Nie licząc coraz rzadszych ślubów i coraz częstszych pogrzebów, byłem dziś po raz pierwszy od wielu lat w kościele, z wielkanocną święconką moich rodziców. W pierwszej chwili miałem ochotę skłamać i po krótkim spacerze z koszyczkiem wrócić do domu nie odwiedzając parafii, ale jakoś zagłuszyłem w sobie te pokusę do kłamstwa i z nadzieją i ufnością wszedłem do świątyni pod wezwaniem św. Maksymiliana Kolbe w Częstochowie.
Mój szczery zapał dość szybko zgasił wyglądający na całkiem normalnego młody ksiądz, który – przed przystąpieniem do święcenia pokarmów – przez kilkanaście minut sadził potworne farmazony na temat tego, jak to większość Polaków ulega Szatanowi i wybiera do parlamentu partie, które otwarcie szerzą zło. Straszliwa wizja Szatana, którą roztaczał, miała chyba przerażać, mnie jednak na przemian bawiła i denerwowała. Nasłuchawszy się o tym, jak to zło wkracza do naszego życia w majestacie prawa, jak to Szatan przez rozwiązania legislacyjne próbuje zmusić ludzi do życia w grzechu, jak to Kościół w Polsce jest prześladowany, a wraz z nim wszyscy katolicy, nie mogłem się zdecydować, czy śmiać się, czy płakać. Czułem politowanie i zażenowanie słuchając idiotyzmów o aborcji i in vitro, świadczących o kiepskiej kondycji intelektualnej młodego kapłana i przesadnej ambicji do wypowiadania się na tematy, o których nie ma pojęcia. Trzeba nie mieć żadnego szacunku dla życia i dla rodziny, trzeba nie znać żadnej pary, która od lat nie może doczekać się potomstwa, by z taką pogardą mówić o in vitro.
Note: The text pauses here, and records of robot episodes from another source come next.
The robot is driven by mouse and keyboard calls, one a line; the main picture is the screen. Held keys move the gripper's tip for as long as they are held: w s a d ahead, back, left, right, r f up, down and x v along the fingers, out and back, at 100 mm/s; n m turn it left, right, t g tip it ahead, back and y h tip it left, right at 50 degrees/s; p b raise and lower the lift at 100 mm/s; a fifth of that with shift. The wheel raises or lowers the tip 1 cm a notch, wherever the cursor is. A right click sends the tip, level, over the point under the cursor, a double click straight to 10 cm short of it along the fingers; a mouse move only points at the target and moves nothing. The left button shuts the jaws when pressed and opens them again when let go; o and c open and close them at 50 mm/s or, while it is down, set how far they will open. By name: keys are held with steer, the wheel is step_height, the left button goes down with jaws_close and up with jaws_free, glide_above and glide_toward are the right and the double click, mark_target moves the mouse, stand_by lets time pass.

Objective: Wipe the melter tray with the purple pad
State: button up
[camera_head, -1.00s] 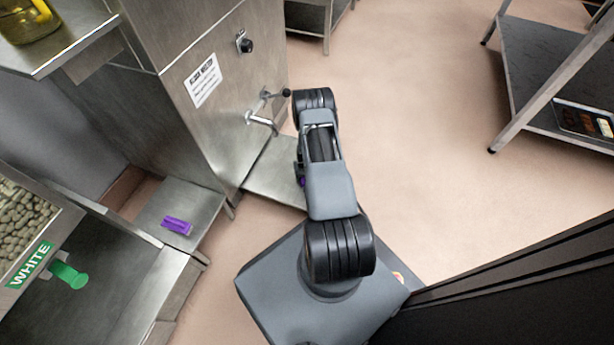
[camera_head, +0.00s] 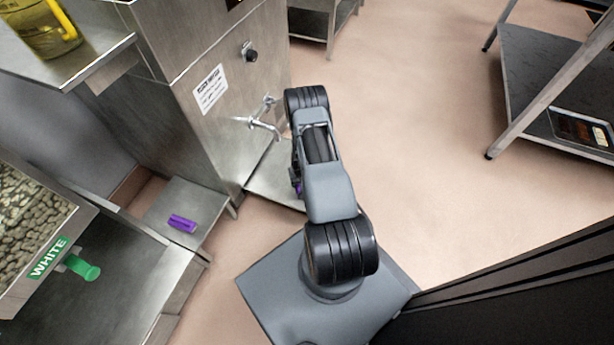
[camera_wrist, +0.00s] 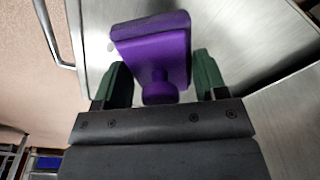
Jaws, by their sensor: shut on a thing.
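The purple pad (camera_wrist: 160,55) shows in the wrist view as a purple block with a round knob toward me. My gripper (camera_wrist: 163,80) has its two dark green fingers on either side of the knob and is shut on the pad. In the head view only a sliver of purple (camera_head: 298,188) shows beside my arm, which hides most of the gripper. The melter tray (camera_head: 262,184) is a flat steel plate low under the melter's tap, partly hidden by my arm. A steel surface (camera_wrist: 240,40) lies behind the pad in the wrist view; I cannot tell whether they touch.
The steel melter (camera_head: 215,130) carries a tap (camera_head: 262,124) above the tray. Another purple piece (camera_head: 182,223) lies on a low steel shelf (camera_head: 208,200) at the left. A bin labelled WHITE (camera_head: 48,258) stands at lower left. A steel rack (camera_head: 530,80) stands right; floor between is clear.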

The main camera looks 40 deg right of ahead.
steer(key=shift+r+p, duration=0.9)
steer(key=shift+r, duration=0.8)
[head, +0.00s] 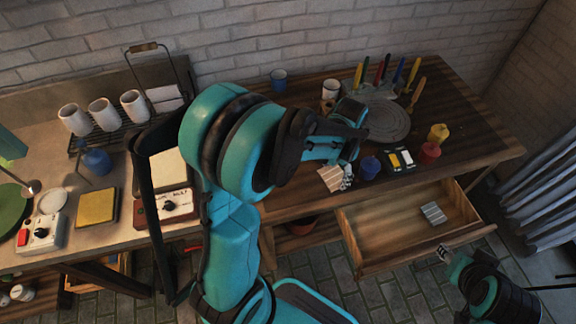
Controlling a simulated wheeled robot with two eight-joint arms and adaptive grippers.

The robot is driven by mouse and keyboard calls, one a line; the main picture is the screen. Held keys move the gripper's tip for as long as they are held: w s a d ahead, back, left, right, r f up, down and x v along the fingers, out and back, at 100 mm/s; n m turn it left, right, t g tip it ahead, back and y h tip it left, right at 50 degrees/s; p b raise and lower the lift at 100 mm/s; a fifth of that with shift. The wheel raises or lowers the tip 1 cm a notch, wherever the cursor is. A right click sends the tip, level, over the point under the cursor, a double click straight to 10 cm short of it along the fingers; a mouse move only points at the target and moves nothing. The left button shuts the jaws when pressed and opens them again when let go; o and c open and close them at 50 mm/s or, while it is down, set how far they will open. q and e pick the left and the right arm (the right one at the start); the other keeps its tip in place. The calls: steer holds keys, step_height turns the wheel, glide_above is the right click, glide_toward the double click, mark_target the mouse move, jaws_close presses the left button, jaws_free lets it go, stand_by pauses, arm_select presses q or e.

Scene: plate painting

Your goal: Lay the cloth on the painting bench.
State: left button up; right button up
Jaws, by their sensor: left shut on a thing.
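A small pale tan, striped cloth (331,178) is at the front edge of the wooden painting bench (465,120). My left gripper (347,177) reaches over the bench and is shut on the cloth's right side. I cannot tell whether the cloth touches the bench top. My left arm covers much of the middle of the view. My right gripper (443,254) is low at the right, in front of the open drawer; its jaw state is unclear.
The open drawer (375,232) holds a small grey block (433,213). A round grey turntable (387,121), blue pot (370,167), red pot (429,152), yellow pot (438,133) and dark paint tray (398,161) crowd the bench. Its right end is clear.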

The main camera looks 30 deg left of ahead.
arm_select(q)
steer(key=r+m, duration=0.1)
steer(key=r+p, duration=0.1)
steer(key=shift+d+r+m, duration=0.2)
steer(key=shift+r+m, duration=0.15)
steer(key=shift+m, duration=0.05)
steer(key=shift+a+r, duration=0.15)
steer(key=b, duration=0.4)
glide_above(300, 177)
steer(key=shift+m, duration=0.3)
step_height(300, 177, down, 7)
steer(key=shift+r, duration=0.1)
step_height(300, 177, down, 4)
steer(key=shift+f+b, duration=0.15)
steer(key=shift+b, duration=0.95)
Trzeba być pełnym nienawiści do świata i cywilizacji, by tak przekreślać wybory polityczne i światopoglądowe 80% społeczeństwa i nazywać je uleganiem Szatanowi, który jest zdesperowany, by w czasach ostatecznych, w których żyjemy, przyciągnąć jeszcze do siebie jak najwięcej grzeszników.
Ksiądz, który święcił pokarmy podczas mojej wizyty w świątyni, jest przekonany, że koniec świata jest bliski. Z tego co zrozumiałem, na święta nie ma dla nikogo żadnych dobrych życzeń, umie tylko postraszyć. Widocznie Duch Święty dawno już go opuścił, mimo młodego wieku, i żyje w strasznej desperacji. Patrząc na pokazujący dziesięciotygodniowe płody Grób Pański na Jasnej Górze mam wrażenie, że Duch Święty opuścił nie tylko tego jednego księdza.
W przeciwieństwie do tych nieszczęśliwców życzę wszystkim stałym czytelnikom i przypadkowym gościom mojego blogu wszystkiego, co najlepsze. Z niecierpliwością i radością czekam, aż za kilka tygodni z pewnego ślicznego jajeczka wykluje się mój pierwszy wnuczek i mam nadzieję, że – gdy dorośnie – będą go otaczać ludzie mniej rozgoryczeni i bardziej pozytywnie nastawieni do świata.
A mnie na długo przeszła ochota na odwiedzanie kościoła. Wyszedłem stamtąd w pośpiechu natychmiast po pokropieniu wodą święconą, bo miałem wrażenie, że za moment ksiądz będzie rozdawał deklaracje wstąpienia do partii, do której miłośników akurat się nie zaliczam.